Source records:

* begin *

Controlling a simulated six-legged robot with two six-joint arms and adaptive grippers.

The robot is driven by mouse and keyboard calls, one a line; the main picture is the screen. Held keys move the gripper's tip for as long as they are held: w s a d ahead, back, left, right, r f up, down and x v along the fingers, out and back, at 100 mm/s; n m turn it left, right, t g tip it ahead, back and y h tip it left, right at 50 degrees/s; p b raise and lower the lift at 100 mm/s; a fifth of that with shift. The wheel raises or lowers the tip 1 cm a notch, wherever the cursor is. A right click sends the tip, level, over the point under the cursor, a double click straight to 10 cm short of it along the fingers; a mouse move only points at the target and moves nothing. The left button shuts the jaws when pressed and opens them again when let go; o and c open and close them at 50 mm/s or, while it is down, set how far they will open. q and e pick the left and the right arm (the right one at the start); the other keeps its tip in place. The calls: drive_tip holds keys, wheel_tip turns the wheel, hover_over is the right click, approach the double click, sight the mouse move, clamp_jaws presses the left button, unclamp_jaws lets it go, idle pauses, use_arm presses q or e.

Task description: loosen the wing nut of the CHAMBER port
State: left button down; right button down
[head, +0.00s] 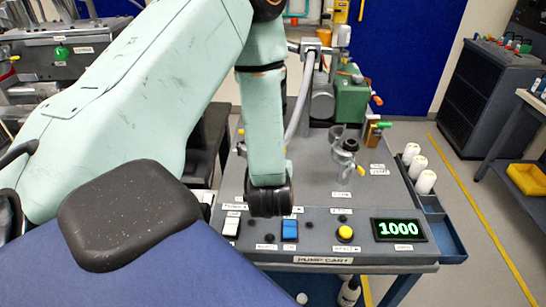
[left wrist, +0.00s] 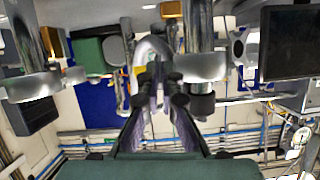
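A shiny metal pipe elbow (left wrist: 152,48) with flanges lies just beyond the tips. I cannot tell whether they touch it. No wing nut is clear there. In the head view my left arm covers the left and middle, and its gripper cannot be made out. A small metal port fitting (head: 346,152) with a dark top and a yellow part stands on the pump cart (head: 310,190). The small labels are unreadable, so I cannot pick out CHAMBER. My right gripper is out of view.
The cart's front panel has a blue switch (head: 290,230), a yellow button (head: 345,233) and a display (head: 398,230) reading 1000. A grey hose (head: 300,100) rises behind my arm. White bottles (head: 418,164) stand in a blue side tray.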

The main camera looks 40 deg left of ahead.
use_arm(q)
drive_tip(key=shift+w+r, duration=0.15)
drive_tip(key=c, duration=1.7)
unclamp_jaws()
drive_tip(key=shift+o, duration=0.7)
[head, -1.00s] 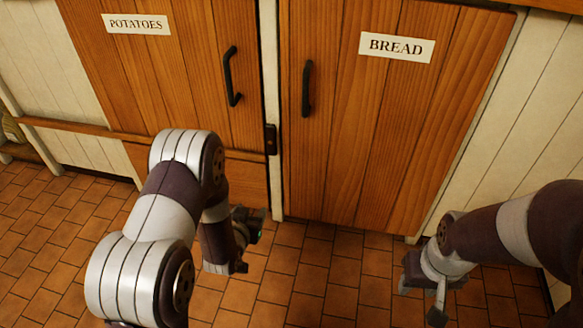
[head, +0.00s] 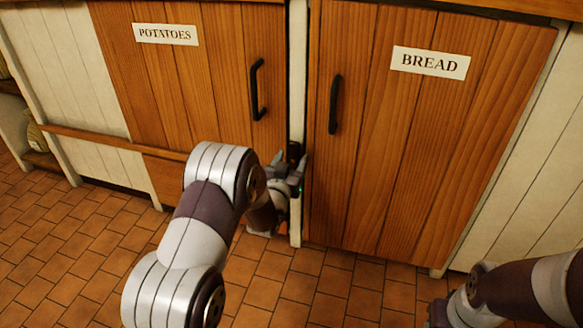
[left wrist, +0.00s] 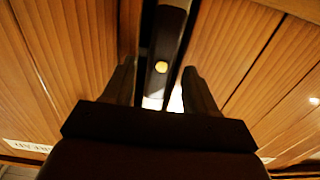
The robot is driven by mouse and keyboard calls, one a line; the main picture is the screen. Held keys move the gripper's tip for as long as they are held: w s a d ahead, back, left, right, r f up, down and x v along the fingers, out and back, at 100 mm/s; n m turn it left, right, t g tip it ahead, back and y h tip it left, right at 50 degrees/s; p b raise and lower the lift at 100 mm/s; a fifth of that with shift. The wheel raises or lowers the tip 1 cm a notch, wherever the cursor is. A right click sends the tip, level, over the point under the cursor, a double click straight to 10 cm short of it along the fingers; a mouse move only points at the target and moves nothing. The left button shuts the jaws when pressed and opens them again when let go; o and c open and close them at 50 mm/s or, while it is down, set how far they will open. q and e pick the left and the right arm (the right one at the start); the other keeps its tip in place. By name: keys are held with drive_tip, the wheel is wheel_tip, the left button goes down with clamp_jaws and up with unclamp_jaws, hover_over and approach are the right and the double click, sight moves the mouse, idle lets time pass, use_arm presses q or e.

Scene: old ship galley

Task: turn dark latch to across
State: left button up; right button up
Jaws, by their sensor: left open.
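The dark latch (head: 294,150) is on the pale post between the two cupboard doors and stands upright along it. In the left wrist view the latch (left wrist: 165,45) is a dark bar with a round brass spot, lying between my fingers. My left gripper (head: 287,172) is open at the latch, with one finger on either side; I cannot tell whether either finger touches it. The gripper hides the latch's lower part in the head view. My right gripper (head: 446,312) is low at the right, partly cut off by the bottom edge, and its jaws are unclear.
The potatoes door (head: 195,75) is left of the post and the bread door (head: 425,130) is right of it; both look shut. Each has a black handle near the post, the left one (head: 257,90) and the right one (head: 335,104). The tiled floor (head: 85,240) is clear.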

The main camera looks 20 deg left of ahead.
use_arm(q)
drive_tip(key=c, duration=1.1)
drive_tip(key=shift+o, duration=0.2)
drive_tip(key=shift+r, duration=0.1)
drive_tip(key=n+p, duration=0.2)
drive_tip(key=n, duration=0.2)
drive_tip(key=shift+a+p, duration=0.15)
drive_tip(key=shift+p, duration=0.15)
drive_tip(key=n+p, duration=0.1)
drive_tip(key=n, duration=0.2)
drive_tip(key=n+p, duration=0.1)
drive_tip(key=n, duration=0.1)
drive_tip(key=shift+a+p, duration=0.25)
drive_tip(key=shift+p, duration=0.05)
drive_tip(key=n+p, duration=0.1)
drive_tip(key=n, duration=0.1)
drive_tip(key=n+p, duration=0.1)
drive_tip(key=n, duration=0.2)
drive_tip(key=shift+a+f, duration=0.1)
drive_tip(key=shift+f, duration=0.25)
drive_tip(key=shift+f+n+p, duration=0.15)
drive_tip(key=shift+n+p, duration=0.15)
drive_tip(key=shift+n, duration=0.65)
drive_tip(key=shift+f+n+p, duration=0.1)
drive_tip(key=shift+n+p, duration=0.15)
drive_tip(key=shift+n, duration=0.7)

* end *
* begin *

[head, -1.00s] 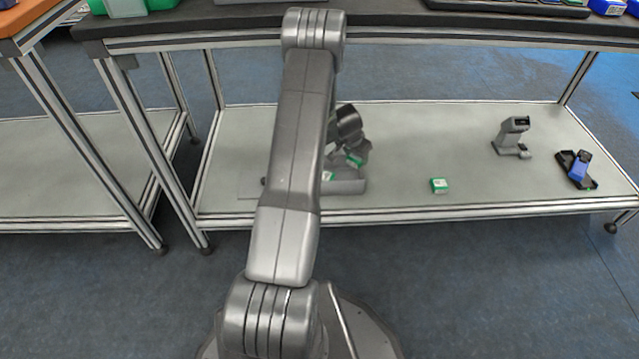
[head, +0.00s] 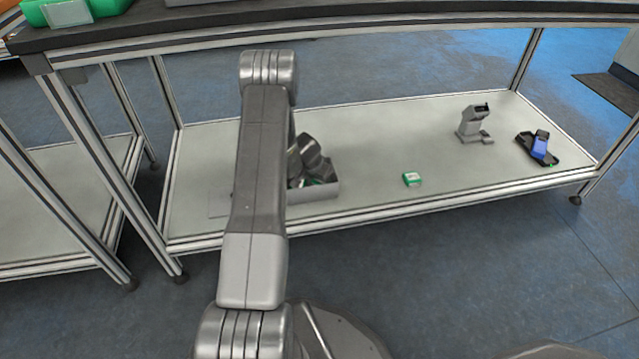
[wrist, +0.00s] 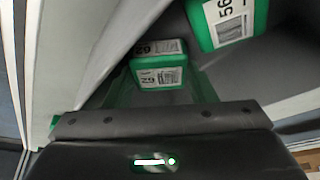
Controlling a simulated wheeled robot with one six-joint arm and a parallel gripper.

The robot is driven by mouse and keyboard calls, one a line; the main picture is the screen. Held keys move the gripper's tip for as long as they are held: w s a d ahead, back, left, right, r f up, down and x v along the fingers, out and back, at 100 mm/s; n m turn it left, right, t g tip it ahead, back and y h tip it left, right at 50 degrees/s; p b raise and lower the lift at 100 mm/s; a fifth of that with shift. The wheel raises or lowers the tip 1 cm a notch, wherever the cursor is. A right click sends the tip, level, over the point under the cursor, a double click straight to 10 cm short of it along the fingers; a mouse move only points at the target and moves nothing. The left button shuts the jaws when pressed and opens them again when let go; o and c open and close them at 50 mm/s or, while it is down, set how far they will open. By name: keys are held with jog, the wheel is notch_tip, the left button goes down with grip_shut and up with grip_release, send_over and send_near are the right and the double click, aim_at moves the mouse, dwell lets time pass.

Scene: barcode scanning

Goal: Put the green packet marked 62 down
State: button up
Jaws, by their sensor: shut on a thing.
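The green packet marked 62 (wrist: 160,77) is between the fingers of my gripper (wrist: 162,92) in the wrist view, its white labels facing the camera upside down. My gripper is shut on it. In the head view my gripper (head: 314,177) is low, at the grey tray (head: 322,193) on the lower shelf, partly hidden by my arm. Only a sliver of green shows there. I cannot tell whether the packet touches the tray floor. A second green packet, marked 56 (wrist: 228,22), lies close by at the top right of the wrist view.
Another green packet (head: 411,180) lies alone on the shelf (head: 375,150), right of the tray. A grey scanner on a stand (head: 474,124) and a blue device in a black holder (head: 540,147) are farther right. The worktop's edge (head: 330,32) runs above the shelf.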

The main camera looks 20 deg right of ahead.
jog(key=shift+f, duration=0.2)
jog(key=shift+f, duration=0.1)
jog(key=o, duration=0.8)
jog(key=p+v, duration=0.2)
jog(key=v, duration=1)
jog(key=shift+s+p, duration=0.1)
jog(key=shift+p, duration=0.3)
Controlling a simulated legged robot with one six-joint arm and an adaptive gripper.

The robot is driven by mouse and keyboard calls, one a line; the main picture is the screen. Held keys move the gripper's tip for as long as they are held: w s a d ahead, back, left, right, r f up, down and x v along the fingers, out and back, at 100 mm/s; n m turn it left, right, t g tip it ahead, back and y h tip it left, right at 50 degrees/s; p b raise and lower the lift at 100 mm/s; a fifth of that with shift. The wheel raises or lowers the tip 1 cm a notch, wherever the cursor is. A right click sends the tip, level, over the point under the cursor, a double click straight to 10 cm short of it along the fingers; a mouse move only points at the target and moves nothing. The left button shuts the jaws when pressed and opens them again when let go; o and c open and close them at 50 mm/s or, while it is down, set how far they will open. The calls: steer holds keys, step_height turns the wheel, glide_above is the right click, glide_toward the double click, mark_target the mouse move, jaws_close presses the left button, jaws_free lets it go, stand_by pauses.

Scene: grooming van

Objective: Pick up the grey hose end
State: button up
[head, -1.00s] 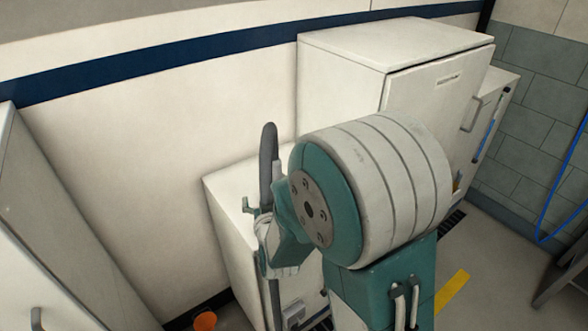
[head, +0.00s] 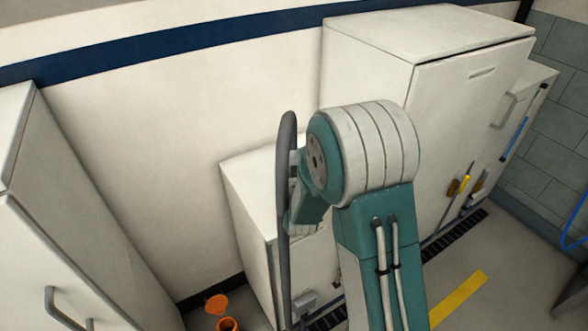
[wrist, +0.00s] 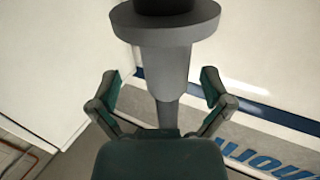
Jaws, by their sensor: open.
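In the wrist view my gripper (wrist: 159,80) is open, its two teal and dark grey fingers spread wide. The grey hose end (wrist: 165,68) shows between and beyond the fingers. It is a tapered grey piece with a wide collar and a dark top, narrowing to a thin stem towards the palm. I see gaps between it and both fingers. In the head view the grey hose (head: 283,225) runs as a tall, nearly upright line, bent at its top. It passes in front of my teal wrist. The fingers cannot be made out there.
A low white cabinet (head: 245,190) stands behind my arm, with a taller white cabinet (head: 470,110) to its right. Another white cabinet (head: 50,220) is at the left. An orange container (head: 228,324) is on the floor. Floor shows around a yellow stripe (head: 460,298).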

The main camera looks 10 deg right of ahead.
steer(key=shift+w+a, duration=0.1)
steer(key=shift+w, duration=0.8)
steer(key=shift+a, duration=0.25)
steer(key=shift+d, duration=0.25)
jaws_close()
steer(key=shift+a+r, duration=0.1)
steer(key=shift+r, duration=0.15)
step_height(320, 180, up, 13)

* end *

§ **SET EXERCISE**
Above are the records; from them, give again exactly the lines from the one containing "pass, use_arm presses q or e." to the one containing "State: left button up; right button up", both lines included, and nothing more.

§ **FINAL RESULT**
The robot is driven by mouse and keyboard calls, one a line; the main picture is the screen. Held keys move the gripper's tip for as long as they are held: w s a d ahead, back, left, right, r f up, down and x v along the fingers, out and back, at 100 mm/s; n m turn it left, right, t g tip it ahead, back and y h tip it left, right at 50 degrees/s; p b raise and lower the lift at 100 mm/s; a fifth of that with shift. The wheel raises or lowers the tip 1 cm a notch, wherever the cursor is. A right click sends the tip, level, over the point under the cursor, a double click straight to 10 cm short of it along the fingers; a mouse move only points at the target and moves nothing. The left button shuts the jaws when pressed and opens them again when let go; o and c open and close them at 50 mm/s or, while it is down, set how far they will open. q and e pick the left and the right arm (the right one at the start); the other keeps its tip in place. By name: keys are held with drive_tip, the wheel is wheel_tip, the left button goes down with clamp_jaws and up with unclamp_jaws, hover_over and approach are the right and the double click, sight moves the mouse, idle lets time pass, use_arm presses q or e.

Scene: old ship galley

Task: turn dark latch to across
State: left button up; right button up

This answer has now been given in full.